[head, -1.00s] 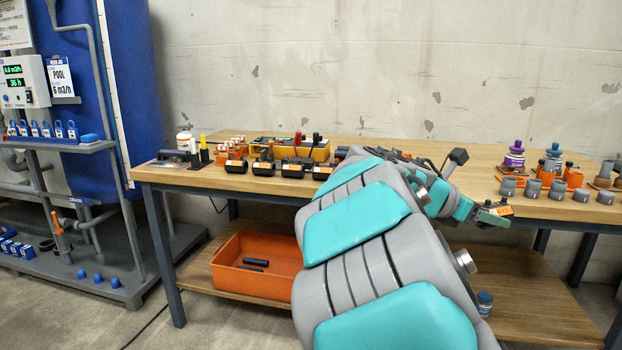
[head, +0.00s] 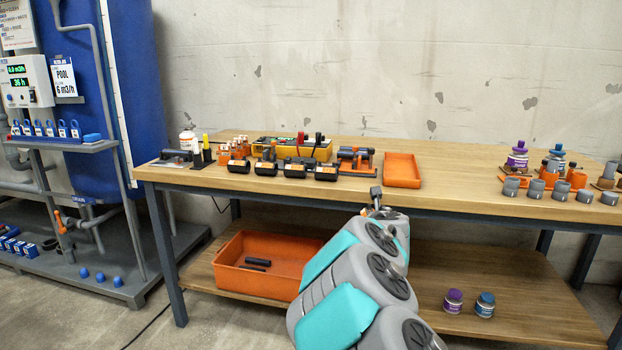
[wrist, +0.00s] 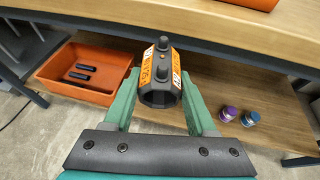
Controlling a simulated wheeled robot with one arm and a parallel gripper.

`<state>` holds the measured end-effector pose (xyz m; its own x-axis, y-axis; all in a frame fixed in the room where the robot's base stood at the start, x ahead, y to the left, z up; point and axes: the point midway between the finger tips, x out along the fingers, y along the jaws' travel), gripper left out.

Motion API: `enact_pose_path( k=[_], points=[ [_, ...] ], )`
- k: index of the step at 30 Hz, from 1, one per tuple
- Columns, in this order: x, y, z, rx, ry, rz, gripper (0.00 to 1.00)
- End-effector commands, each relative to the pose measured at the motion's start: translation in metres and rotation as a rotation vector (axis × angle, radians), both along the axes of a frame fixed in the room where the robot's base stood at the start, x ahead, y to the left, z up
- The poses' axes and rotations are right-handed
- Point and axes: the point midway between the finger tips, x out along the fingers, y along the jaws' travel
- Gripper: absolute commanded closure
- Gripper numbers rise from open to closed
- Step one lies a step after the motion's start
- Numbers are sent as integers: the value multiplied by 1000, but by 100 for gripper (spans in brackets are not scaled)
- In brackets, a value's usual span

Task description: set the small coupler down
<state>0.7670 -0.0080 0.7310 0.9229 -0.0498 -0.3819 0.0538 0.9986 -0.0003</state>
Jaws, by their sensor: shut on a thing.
::::::::::
TASK STATEMENT: Gather each line of the listing that holds the string "fingers".

THE RESULT:
`<state>` holds the measured end-effector pose (xyz m; its own x-axis, y-axis; all in a frame fixed in the room where the robot's base stood at the start, x ahead, y to the left, z up; point and axes: the point midway between the finger tips, x out along the fingers, y along the jaws' travel), gripper left out.
- Point and axes: the point midway between the finger tips, x out along the fingers, y along the jaws' travel

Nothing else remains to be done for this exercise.